__WORK INSTRUCTIONS__
State how many lines in the listing below include the word "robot", and add nothing besides the number.

══════════════════════════════

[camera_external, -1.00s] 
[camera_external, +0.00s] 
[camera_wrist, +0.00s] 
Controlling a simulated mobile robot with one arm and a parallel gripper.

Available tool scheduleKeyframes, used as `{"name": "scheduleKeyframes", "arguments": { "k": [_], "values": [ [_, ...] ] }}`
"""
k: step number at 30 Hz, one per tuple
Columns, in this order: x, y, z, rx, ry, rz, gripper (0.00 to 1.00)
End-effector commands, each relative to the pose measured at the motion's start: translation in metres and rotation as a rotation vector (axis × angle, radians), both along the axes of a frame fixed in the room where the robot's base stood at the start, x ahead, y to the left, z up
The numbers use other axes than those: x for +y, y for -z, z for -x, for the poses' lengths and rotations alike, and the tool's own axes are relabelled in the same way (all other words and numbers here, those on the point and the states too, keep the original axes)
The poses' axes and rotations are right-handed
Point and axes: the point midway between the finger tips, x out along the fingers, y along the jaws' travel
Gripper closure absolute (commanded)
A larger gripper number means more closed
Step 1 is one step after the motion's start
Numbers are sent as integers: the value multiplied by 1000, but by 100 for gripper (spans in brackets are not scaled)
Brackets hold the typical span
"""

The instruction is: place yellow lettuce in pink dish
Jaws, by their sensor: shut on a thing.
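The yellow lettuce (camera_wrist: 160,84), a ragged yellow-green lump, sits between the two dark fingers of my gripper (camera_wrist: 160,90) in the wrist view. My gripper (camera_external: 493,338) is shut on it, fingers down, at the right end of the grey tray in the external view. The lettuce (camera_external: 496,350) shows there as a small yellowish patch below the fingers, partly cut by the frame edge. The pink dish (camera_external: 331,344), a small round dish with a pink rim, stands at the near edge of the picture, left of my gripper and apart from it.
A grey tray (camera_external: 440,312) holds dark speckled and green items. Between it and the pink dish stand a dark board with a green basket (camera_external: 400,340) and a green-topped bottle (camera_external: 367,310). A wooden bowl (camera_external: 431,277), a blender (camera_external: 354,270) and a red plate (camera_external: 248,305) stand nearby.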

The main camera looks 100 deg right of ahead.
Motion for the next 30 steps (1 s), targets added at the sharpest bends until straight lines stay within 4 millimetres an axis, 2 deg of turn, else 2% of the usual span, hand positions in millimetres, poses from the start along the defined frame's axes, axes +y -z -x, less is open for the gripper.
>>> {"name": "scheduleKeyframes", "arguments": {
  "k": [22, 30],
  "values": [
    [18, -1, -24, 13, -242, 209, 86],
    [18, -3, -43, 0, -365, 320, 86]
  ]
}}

══════════════════════════════

__ANSWER TO THIS TASK__
2